Your task is to print the material below exactly as presented.

**********

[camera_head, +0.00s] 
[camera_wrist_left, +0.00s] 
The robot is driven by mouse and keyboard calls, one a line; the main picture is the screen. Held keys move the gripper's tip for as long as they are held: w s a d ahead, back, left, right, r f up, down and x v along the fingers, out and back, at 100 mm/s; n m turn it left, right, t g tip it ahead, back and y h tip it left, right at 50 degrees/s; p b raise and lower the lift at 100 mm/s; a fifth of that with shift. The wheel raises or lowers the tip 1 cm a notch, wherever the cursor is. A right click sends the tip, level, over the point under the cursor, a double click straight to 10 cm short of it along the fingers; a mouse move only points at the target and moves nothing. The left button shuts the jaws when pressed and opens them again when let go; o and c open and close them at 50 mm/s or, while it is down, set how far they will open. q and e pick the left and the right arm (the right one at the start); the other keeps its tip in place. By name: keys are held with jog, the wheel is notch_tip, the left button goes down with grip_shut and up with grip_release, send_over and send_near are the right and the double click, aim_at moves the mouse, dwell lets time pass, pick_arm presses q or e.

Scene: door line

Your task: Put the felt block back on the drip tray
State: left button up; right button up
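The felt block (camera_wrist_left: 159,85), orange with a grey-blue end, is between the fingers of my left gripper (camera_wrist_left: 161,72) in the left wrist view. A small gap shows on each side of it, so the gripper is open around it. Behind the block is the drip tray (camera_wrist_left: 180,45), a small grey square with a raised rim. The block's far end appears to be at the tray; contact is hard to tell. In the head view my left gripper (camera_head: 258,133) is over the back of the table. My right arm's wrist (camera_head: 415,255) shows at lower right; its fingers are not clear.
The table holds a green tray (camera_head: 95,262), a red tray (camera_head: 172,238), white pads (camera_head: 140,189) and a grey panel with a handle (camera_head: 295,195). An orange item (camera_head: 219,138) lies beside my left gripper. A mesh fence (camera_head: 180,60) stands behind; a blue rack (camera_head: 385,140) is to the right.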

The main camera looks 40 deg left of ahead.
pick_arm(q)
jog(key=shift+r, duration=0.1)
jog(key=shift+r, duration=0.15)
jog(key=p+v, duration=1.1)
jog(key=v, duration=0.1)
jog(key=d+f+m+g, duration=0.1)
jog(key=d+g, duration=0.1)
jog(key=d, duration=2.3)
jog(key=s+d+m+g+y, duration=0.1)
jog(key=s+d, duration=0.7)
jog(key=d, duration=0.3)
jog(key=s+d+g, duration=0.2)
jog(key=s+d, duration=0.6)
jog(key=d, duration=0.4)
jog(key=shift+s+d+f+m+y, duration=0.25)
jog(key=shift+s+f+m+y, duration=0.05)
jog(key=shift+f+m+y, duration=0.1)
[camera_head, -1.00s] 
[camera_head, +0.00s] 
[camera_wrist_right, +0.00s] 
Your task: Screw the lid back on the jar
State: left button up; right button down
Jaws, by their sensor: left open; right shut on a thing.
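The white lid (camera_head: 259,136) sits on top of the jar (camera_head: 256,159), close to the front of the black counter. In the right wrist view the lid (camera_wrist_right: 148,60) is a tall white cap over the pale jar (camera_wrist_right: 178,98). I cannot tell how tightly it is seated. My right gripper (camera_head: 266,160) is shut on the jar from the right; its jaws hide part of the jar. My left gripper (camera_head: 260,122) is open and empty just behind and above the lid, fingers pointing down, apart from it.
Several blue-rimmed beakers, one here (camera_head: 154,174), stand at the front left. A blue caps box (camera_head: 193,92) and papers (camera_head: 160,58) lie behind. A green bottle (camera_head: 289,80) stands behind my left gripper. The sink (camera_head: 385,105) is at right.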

**********

Solution to the problem:
[camera_head, +0.00s] 
[camera_wrist_left, +0.00s] 
The robot is driven by mouse and keyboard calls, one a line; the main picture is the screen. Held keys move the gripper's tip for as long as they are held: w s a d ahead, back, left, right, r f up, down and x v along the fingers, out and back, at 100 mm/s; n m turn it left, right, t g tip it ahead, back and y h tip it left, right at 50 degrees/s; p b raise and lower the lift at 100 mm/s; a fifth of that with shift. The wheel raises or lowers the tip 1 cm a notch, wherever the cursor is. A right click sends the tip, level, over the point under the cursor, a double click straight to 10 cm short of it along the fingers; a mouse move only points at the target and moves nothing. The left button shuts the jaws when pressed and opens them again when let go; o and c open and close them at 50 mm/s or, while it is down, set how far they will open. q and e pick the left and the right arm (the right one at the start); the other keeps its tip in place. By name: keys are held with jog, the wheel is notch_tip, the left button goes down with grip_shut and up with grip_release, send_over and send_near are the right and the double click, aim_at moves the mouse, dwell lets time pass, pick_arm presses q or e.

Scene: door line

Your task: Put the felt block back on the drip tray
State: left button up; right button up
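The felt block (camera_wrist_left: 159,85), orange with a grey-blue end, is between the fingers of my left gripper (camera_wrist_left: 161,72) in the left wrist view. A small gap shows on each side of it, so the gripper is open around it. Behind the block is the drip tray (camera_wrist_left: 180,45), a small grey square with a raised rim. The block's far end appears to be at the tray; contact is hard to tell. In the head view my left gripper (camera_head: 258,133) is over the back of the table. My right arm's wrist (camera_head: 415,255) shows at lower right; its fingers are not clear.
The table holds a green tray (camera_head: 95,262), a red tray (camera_head: 172,238), white pads (camera_head: 140,189) and a grey panel with a handle (camera_head: 295,195). An orange item (camera_head: 219,138) lies beside my left gripper. A mesh fence (camera_head: 180,60) stands behind; a blue rack (camera_head: 385,140) is to the right.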

The main camera looks 40 deg left of ahead.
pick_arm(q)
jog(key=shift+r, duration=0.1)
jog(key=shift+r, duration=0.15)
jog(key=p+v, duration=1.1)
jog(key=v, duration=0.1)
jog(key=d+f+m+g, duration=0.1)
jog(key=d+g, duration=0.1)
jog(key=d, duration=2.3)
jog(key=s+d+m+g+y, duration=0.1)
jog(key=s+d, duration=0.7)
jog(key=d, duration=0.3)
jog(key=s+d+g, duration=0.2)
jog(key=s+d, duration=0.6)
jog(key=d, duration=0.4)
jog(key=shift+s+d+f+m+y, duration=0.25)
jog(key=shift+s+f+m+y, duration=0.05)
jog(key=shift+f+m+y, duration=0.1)
[camera_head, -1.00s] 
[camera_head, +0.00s] 
[camera_wrist_right, +0.00s] 
Your task: Screw the lid back on the jar
State: left button up; right button down
Jaws, by their sensor: left open; right shut on a thing.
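The white lid (camera_head: 259,136) sits on top of the jar (camera_head: 256,159), close to the front of the black counter. In the right wrist view the lid (camera_wrist_right: 148,60) is a tall white cap over the pale jar (camera_wrist_right: 178,98). I cannot tell how tightly it is seated. My right gripper (camera_head: 266,160) is shut on the jar from the right; its jaws hide part of the jar. My left gripper (camera_head: 260,122) is open and empty just behind and above the lid, fingers pointing down, apart from it.
Several blue-rimmed beakers, one here (camera_head: 154,174), stand at the front left. A blue caps box (camera_head: 193,92) and papers (camera_head: 160,58) lie behind. A green bottle (camera_head: 289,80) stands behind my left gripper. The sink (camera_head: 385,105) is at right.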

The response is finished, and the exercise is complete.